KAFKA ON THE SHORE
By Haruki Murakami
Translated from the Japanese by Philip Gabriel
Knopf, $25.95, 446 pp
Reviewed by KIT REED
Can a novel be too good to write about? Kafka on the Shore comes close. There are hundreds of wonderful passages, heavily loaded and rich with significance _ too many to quote. There's too much to say. Where the novels of Japanese novelist Haruki Murakami have always been intelligent, inventive and complex, this one is brilliant.
Telling the stories of a fleeing boy, a grieving woman and an old man damaged during a mysterious incident in World War II, Murakami has written a superb metaphysical novel. Complex as it is, this reads like an adventure, the kind that hooks the reader and doesn't let go until the end.
In earlier works like The Wind-up Bird Chronicles and A Wild Sheep's Chase, Murakami's central characters sleepwalk through their stories in a state of dreamy confusion. Events roll off them like water off plate glass. They note what's happening to them _ the divorce in Sheep's Chase and the missing wife in Wind-up Bird _ but where desertions and disappearances might push other men to rage and crimes of passion, these characters are curiously without affect. They take what happens to them coolly, moving through their lives like observers who record but don't necessarily react.
With Kafka on the Shore, the gloves come off.
In this dense, fascinating spin on the Oedipus myth, Murakami's characters plunge into life. They are engaged and excited, angry and afraid. From the boy who calls himself Kafka to the beautiful, remote librarian he loves, these people care enormously about present events _ and the mysterious past.
Kafka Tamura is fleeing his vengeful father and an ugly prophecy: that Kafka will kill his father and sleep with his mother and his sister, who left when he was small. Encouraged by Crow, his unearthly alter ego, he resolves to be the world's toughest 15-year-old. He leaves Tokyo and seeks refuge in the serenity of the Komura library, a monument to a young man who died. There he meets Miss Saeki, who will become his lover in this world and in a dream world where Kafka has more than one sexual adventure. At the library he is mentored by the sexually ambiguous Oshima, who takes him to a remote cabin deep in a forest where it's all too easy to get lost.

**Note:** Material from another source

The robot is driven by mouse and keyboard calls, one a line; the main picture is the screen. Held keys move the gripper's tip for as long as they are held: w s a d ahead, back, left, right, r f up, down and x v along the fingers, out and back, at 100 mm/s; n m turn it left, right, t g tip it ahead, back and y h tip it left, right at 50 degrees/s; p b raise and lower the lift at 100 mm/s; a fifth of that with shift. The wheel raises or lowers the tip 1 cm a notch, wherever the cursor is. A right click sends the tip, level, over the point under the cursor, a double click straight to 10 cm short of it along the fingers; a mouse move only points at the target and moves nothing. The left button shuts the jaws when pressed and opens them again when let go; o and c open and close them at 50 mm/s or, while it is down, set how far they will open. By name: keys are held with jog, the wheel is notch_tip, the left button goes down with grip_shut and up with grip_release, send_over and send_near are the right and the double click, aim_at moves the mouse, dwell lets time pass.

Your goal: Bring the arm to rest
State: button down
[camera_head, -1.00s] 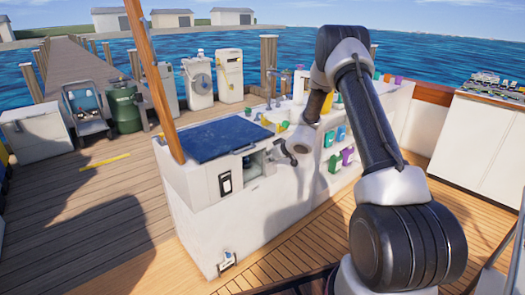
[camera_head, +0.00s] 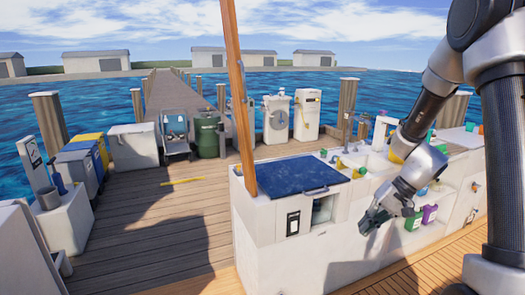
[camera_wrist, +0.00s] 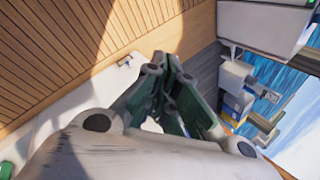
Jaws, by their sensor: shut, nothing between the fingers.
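My arm comes in from the right of the head view, bends down and ends in my gripper (camera_head: 371,220). My gripper is in the air in front of the white counter unit (camera_head: 300,255), near its right part, with nothing held. In the wrist view the dark green fingers of my gripper (camera_wrist: 168,95) are together and empty. Planked floor shows past them there.
The counter has a blue top panel (camera_head: 290,184) and a wooden post (camera_head: 240,100) at its left. Purple and green bottles (camera_head: 430,213) sit on its side by my forearm. A white box (camera_head: 133,147) and a green drum (camera_head: 207,136) stand on the dock. Open deck lies left.

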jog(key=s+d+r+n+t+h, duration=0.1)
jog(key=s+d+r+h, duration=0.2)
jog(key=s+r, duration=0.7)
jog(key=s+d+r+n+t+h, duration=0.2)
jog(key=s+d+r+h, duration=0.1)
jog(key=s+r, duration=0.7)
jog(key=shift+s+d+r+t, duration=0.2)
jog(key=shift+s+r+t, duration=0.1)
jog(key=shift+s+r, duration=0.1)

Intercut with Kafka's tale are accounts of a mystifying event in which several schoolchildren collapse in the woods and wake up with no memory of what happened to them. All but one return to normal, but little Nakata is profoundly changed. By the time we meet him he is an old man with the mind of a child and the ability to talk to cats.
A scientist interviewed about the incident that left Nakata in a coma floats a theory that informs the book:
"The term "spirit projection' sprang to mind. Are you familiar with it? Japanese folk tales are full of this sort of thing, where the soul temporarily leaves the body and goes off a great distance to take care of some vital task and then returns to reunite with the body. . . . The notion of the soul not just leaving the body at death but _ assuming the will is strong enough _ also being able to separate from the body of the living is probably an idea that took root in Japan in ancient times."
This explains the adult Nakata's encounter with a spirit called Johnnie Walker, who orders Nakata to kill him. Later Nakata runs into a spirit who looks like Kentucky Fried Chicken's Col. Sanders. In the peaceful Komura library, Kafka has been doing some traveling through time and space himself. He reflects:
The territory here is treacherous and weird, but no matter what happens, the characters' level of engagement makes it powerfully real. They care about everything they do and they care terribly about what's happening to them.
Haruki Murakami lived abroad until 1995, when two events took him back to Japan: the Kobe earthquake and the Aum Shinrikyo assault on the Japanese underground in which hundreds were poisoned by sarin gas. He interviewed the sarin survivors for Underground (2000), a nonfiction book about the attack. After the Quake (2002) is a collection of short stories that suggests the disasters changed the way he writes about people.
Instead of being viewed from the outside, like figures in a landscape, the people in this new novel seem compelled. They are driven from within by an author who has learned how to get inside the skin of his characters, seeing what they see and feeling what they feel.
It is as if the author has spent all his working life 'til now preparing to blow us away.
Kit Reed's new novel is Thinner Than Thou. Her next short story collection is due in September.